As I took my first shot I instantly regretted it. My composition was rubbish and the faster Shutter to try and freeze any action meant loads of grain, I remembered that from my old days. There was just so much to think about so many things to consider with each shot, it was bloody great! I kept telling Clive, ‘there’s another one wasted’. If someone walked in front of you just at the wrong moment, another one wasted! No second chances without compromising the next shot.

But I can honestly say that when I took my time and waited and used what I had to the best of my ability, the minute I pressed the shutter I just knew it had worked and would produce a great print. And it did. Well in my opinion anyway I was pleased with the results.

And I remember taking each shot, I remember how I wanted it to look, the depth of field I aimed for and which part of the photo would have the lighting just right.

The ones I knew would work did and that made me very happy. These are just a few of the fair photos, since then I have taken some more colour on the 200 film and some black and white which have been put up on the club site already.

My 200 film was even more challenging and it never occurred to me that there would be so much difference. I put on my old Minolta 50m lens which lets you go down to 1.7 aperture. Ensuring loads of light but a very narrow depth of field. Using it indoors meant that I needed the 1.7 but to freeze any movement I also needed a decent shutter speed. 60 was the lowest I used when taking photos of my gorgeous grand children Lacey and Ethan. But I usually needed the light it provided.

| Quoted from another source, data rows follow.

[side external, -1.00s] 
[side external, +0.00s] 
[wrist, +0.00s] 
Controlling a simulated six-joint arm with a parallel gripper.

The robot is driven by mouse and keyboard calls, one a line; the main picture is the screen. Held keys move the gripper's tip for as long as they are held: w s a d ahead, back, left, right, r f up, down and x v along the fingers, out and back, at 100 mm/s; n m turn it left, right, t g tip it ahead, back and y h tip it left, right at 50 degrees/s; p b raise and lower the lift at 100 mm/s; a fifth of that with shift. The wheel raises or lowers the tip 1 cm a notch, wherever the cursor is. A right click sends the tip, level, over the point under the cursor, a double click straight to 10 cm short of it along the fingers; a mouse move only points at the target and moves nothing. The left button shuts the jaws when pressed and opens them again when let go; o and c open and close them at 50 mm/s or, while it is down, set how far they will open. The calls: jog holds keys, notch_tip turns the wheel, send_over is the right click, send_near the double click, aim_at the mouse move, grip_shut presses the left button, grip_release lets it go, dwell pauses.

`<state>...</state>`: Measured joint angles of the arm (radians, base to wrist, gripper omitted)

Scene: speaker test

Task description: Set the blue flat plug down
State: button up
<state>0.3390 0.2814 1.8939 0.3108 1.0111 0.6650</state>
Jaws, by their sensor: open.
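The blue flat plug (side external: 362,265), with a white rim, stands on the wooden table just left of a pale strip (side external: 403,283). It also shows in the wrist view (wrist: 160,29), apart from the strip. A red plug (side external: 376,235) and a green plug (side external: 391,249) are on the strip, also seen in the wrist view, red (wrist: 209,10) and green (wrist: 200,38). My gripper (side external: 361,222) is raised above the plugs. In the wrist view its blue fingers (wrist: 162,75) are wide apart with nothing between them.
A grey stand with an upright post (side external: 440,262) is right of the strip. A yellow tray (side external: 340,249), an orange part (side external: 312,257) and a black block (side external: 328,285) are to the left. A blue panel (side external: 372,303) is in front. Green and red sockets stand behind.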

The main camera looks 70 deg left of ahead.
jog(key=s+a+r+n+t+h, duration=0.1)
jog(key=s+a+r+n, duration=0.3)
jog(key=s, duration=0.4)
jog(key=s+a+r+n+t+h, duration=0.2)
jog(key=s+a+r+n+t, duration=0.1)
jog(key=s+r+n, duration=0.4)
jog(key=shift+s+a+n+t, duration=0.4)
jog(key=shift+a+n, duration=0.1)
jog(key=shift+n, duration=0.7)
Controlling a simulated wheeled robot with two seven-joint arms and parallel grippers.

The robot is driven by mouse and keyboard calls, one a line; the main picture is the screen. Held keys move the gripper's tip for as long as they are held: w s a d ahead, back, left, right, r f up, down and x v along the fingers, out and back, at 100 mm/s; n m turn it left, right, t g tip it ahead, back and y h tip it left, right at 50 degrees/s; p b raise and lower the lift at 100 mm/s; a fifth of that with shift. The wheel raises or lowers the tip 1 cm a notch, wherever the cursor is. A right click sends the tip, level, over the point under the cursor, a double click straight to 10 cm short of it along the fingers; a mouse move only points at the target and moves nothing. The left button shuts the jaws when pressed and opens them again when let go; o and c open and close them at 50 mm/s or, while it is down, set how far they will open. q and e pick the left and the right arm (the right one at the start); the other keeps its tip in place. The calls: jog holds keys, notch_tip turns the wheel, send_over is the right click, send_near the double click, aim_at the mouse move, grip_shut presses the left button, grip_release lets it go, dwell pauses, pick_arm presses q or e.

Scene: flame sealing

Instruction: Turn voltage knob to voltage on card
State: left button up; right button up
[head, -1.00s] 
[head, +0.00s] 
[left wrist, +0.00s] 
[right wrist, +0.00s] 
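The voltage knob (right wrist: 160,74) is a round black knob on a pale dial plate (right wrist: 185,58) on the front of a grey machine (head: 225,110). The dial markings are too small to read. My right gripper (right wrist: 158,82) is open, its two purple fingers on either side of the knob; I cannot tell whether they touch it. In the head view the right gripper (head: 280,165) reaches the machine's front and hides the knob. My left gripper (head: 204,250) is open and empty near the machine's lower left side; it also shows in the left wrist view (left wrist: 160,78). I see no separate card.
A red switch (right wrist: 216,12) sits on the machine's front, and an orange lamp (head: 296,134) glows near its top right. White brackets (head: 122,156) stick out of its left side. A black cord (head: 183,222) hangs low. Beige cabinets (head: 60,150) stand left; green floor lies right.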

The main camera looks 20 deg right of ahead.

A group of us went to the Rosliston country park to take shots of the falcons. This time I took both Film and digital I took most of the shots with my Nikon but I couldn’t wait to use the film but again being choosy what I took with it.

The better shots were definitely the portrait type ones and this just made me determined to get some good action or high speed photos from my film camera.

And so to Jerez and the chance to shoot some fast bikes!

This shot of Ian was taken down the pit straight. I had to have a fast shutter as I focused on the Track and waited for him to shoot into my View finder. His speed at the time was a measly 160mph he says. To freeze that and get the right Bike in the first place was a challenge, a challenge I relished. I’m hooked on film. It makes you work at it all over again.
The excitement of waiting for the photos to come back from developing was almost too much to take. Every day I drove Ian mad texting home to see if the postman had been. Were my photos there yet? And when they were!? Opening that envelope and seeing the heart and soul that I had put into everyone, even the crappy ones, it was amazing.

I must admit that when I got the photos back although I was pleased with the results some were a bit darker than I thought they would be. I expected blur if anything not that they would be a bit dark. The disc that I loaded on to the computer however showed far more detail in some of the shots that were actually on the prints. A few that I had metered in the shadows had really come out well on the disc yet the print blacked out most of that. This made me even more pleased with my efforts.
In a strange way I like film because it makes me focus and I find that very relaxing. It is for me almost as if the world is blotted out for a while and all that there is is me and the world I want to see in my view finder. And my thoughts of how I know the photo will turn out to be. The not taking the shot is also just as rewarding because you just take in the scene, you see all of it and you choose to just enjoy it while it is there or to capture it forever. When you have to be selective you realise what you want to capture, to be able to see again, years later. When it is more important that you get it right, you really try that little bit harder.

I recommend that you all have a go. You will know what I mean.